Organizations and companies with the power and reach of Google benefit substantially from the role of ombudsman, and Google is no exception. Anyone who uses Google for any purpose would benefit from the company’s designating a powerful internal ombudsman to serve as a foil for its power.
The key reason Google needs an ombudsman is that its influence and information store are unprecedented in intellectual history, and so existing controls and models for control are inadequate or insufficient. If Google does not establish a fresh perspective on its own activities, it will fail to detect any impending backlash. Google’s success has benefited consumers, businesses and governments. An ombudsman would help Google protect itself from developing blind ambition. (The same is true for Google’s rivals, both present and future. Facebook, too. Oh, heck, throw in Twitter.)
Previous calls for Google to develop an ombudsman role have gone unheeded. Google is too powerful and too swiftly traveling a trajectory of its own making to continue without an ombudsman to help it see the risks its own size and power create. So, I know bringing this back up may go nowhere, but I intend to pound this drum for a while. Earlier efforts in 2006 and 2007 have gone unanswered. There may have been others I haven’t found. That’s a mistake. Google must stop ignoring its own need — and so should its competitors, their own.
Ombudsman’s offices typically are granted a staff and a guaranteed outlet for the results of investigations and thinking exercises they conduct. In the newspaper industry, that might have been a “column” in which the ombudsman was given the right to write anything he chose about the operations of the paper. He might scold the paper for mistreating a politician, or for failing to respond to a citizen’s plea for help. The job is difficult, but the ombudsman typically is indemnified for all but the most egregious breaches of decorum.
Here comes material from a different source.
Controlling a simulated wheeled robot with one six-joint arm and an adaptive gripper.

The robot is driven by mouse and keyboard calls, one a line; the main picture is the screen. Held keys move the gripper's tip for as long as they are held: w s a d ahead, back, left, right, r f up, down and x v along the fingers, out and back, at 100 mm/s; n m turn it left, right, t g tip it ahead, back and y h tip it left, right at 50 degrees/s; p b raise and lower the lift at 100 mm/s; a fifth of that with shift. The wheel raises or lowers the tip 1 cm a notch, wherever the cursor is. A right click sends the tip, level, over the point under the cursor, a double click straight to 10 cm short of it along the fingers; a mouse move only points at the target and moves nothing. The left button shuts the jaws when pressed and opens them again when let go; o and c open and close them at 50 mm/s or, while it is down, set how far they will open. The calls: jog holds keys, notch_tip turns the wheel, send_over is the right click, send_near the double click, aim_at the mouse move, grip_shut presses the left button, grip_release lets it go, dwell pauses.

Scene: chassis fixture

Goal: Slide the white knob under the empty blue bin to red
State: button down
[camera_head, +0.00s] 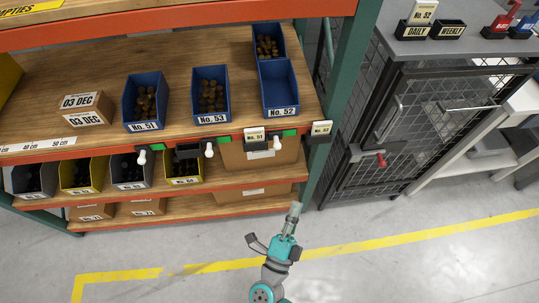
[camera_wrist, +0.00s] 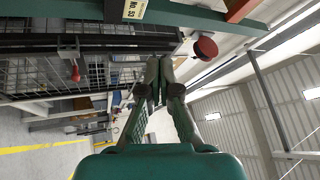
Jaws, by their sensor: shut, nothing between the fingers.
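The empty blue bin (camera_head: 278,88), labelled No. 52, stands at the front right of the wooden shelf, with its floor bare. Below it on the shelf's front edge a white knob (camera_head: 277,143) hangs, with a green strip (camera_head: 289,133) showing to its upper right. No red shows beside this knob. My gripper (camera_head: 295,208) is shut and empty, below and a little right of the knob, clear of the shelf. In the wrist view my gripper (camera_wrist: 154,78) has its fingers together; the knob and bin are not seen there.
Blue bins No. 51 (camera_head: 146,101) and No. 53 (camera_head: 210,95) hold brown parts and have their own white knobs (camera_head: 142,157) and (camera_head: 208,149). A card holder (camera_head: 254,137) sits left of the knob, another (camera_head: 320,130) right. A green post (camera_head: 345,80) stands right.

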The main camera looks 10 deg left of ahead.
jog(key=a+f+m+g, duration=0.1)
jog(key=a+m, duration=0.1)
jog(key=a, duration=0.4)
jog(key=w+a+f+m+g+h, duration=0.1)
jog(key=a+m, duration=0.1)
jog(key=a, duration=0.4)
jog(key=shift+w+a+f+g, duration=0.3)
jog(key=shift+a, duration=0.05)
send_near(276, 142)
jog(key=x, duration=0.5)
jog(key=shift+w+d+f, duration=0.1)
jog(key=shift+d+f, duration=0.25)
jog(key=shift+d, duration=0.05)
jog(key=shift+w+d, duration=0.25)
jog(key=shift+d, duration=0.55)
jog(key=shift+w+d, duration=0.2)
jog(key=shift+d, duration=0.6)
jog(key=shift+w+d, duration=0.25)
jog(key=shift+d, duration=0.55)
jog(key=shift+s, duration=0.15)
Essentially, the aim is to create a guaranteed public dissenter within the powerful structure of a hegemonic information broker.
With the majority of the world’s search traffic, Google serves as the primary arbiter of information to all Internet users. It is perceived as a great authority. Its ambition extends throughout people’s lives, including their shopping, their advertising, their daily interests, their personal and business correspondence and their business records.
The company’s key dictum is, famously, “Don’t be evil.”
But — and IMHO, this is the tweetbite — How does Google know it is not being evil?
Google has found itself in disputes about photos that allegedly must have been taken while someone trespassing, about allegedly purloined databases, and about unfortunate results for searches on sensitive terms. It regularly apologizes for mistakes it may (or may not) have made. These examples I use are because they are times that Google would substantially benefit from a steady internal critic who could speak externally without nuance — not because I think they are times Google has in fact been evil.
However, because the company is understandably private about its activities, methods and strategies, it is difficult to credit its position on many issues. Google does not have an easy method for reversing apparent injustices — if such a word is even appropriate — in the rank of businesses in search results. (This is generally related to “SEO,” for Search Engine Optimization, the means of trying to affect such rankings.) Nor does it have an active and publicly visible worker aiding it in determining when its ambition is too great or the data it could collect so sensitive that it should abort a project.
Such challenges seem academic or intriguing to enterprises who are not affected. However, such concerns can become real all too quickly. Effective search optimization strategies executed by opponents of companies, governments or individuals can result in reputation damage. Privacy concerns can emerge quickly and escaped information can be irreversible. Most important, Google’s march into innovation raises the risk of effective monoculture across various applications and capabilities. The specter of a single company successfully serving as a gateway to electronic shopping, communications, information location, news and other critical elements is daunting.
The internal watchdog that an ombudsman could become would raise concerns before such potential became irreversible and temper Google’s necessary capitalist drive.
With extremely rare exceptions, actions that look evil to the affected weren’t conducted with evil intent. Again: How does Google know it is not being evil?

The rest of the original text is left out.